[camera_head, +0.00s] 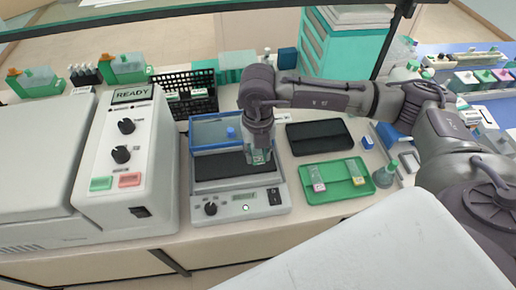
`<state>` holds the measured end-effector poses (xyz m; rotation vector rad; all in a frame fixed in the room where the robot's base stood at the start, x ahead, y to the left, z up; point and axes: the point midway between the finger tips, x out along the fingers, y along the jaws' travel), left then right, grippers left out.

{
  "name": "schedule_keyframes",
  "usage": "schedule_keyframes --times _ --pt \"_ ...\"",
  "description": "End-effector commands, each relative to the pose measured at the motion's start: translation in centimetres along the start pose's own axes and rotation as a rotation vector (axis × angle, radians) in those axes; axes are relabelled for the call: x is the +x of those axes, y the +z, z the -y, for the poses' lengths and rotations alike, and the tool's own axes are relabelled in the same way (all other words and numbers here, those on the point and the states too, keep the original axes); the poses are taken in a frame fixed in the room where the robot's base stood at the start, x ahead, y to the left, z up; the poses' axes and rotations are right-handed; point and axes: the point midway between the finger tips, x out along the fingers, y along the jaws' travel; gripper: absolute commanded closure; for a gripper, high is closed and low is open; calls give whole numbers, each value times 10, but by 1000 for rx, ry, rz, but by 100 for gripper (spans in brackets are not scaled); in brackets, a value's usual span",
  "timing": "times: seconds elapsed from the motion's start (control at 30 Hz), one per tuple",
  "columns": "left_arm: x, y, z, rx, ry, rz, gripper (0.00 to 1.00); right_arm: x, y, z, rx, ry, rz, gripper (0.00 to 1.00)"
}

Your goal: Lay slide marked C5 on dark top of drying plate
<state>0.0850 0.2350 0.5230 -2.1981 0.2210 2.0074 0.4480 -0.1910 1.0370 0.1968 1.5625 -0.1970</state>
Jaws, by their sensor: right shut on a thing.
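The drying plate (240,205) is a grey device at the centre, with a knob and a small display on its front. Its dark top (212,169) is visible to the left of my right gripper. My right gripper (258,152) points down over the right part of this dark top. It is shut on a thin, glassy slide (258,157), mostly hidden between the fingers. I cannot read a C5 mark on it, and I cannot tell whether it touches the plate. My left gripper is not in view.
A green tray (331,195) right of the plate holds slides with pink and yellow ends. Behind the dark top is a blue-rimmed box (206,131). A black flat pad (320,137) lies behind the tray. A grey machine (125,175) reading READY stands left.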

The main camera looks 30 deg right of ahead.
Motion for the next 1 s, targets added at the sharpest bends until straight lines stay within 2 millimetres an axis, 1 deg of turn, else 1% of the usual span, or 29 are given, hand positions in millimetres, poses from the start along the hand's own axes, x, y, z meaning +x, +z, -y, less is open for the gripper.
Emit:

----------

Write out the full set of lines verbatim, without the pictures.

[camera_head, +0.00s] 
`<state>` holds the measured end-effector poses (xyz m; rotation vector rad; all in a frame fixed in the room where the robot's base stood at the start, x ahead, y to the left, z up; point and axes: the point midway between the finger tips, x out along the fingers, y along the jaws' travel), left then right, grippers left out.

{
  "name": "schedule_keyframes",
  "usage": "schedule_keyframes --times _ --pt \"_ ...\"",
  "description": "End-effector commands, each relative to the pose measured at the motion's start: translation in centimetres along the start pose's own axes and rotation as a rotation vector (axis × angle, radians) in those axes; axes are relabelled for the call: x is the +x of those axes, y the +z, z the -y, for the poses' lengths and rotations alike, and the tool's own axes are relabelled in the same way (all other words and numbers here, those on the point and the states too, keep the original axes); the poses are taken in a frame fixed in the room where the robot's base stood at the start, x ahead, y to the left, z up; the poses' axes and rotations are right-handed; point and axes: the point midway between the finger tips, x out along the fingers, y along the jaws' travel; gripper: absolute commanded closure; for a gripper, high is closed and low is open; calls give whole numbers, each value times 10, but by 1000 for rx, ry, rz, but by 100 for gripper (spans in brackets are not scaled); in brackets, a value's usual span",
  "timing": "times: seconds elapsed from the motion's start (control at 30 Hz), one per tuple",
  "columns": "left_arm: x, y, z, rx, ry, rz, gripper (0.00 to 1.00); right_arm: x, y, z, rx, ry, rz, gripper (0.00 to 1.00)"
}

Your goal: Lay slide marked C5 on dark top of drying plate
<state>0.0850 0.2350 0.5230 -2.1981 0.2210 2.0074 0.4480 -0.1910 1.0370 0.1968 1.5625 -0.1970</state>
Jaws, by their sensor: right shut on a thing.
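The drying plate (240,205) is a grey device at the centre, with a knob and a small display on its front. Its dark top (212,169) is visible to the left of my right gripper. My right gripper (258,152) points down over the right part of this dark top. It is shut on a thin, glassy slide (258,157), mostly hidden between the fingers. I cannot read a C5 mark on it, and I cannot tell whether it touches the plate. My left gripper is not in view.
A green tray (331,195) right of the plate holds slides with pink and yellow ends. Behind the dark top is a blue-rimmed box (206,131). A black flat pad (320,137) lies behind the tray. A grey machine (125,175) reading READY stands left.

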The main camera looks 30 deg right of ahead.
Motion for the next 1 s, targets added at the sharpest bends until straight lines stay within 2 millimetres an axis, 1 deg of turn, else 1% of the usual span, or 29 are given, hand positions in millimetres, poses from the start along the hand's own axes, x, y, z meaning +x, +z, -y, less is open for the gripper.
Emit:

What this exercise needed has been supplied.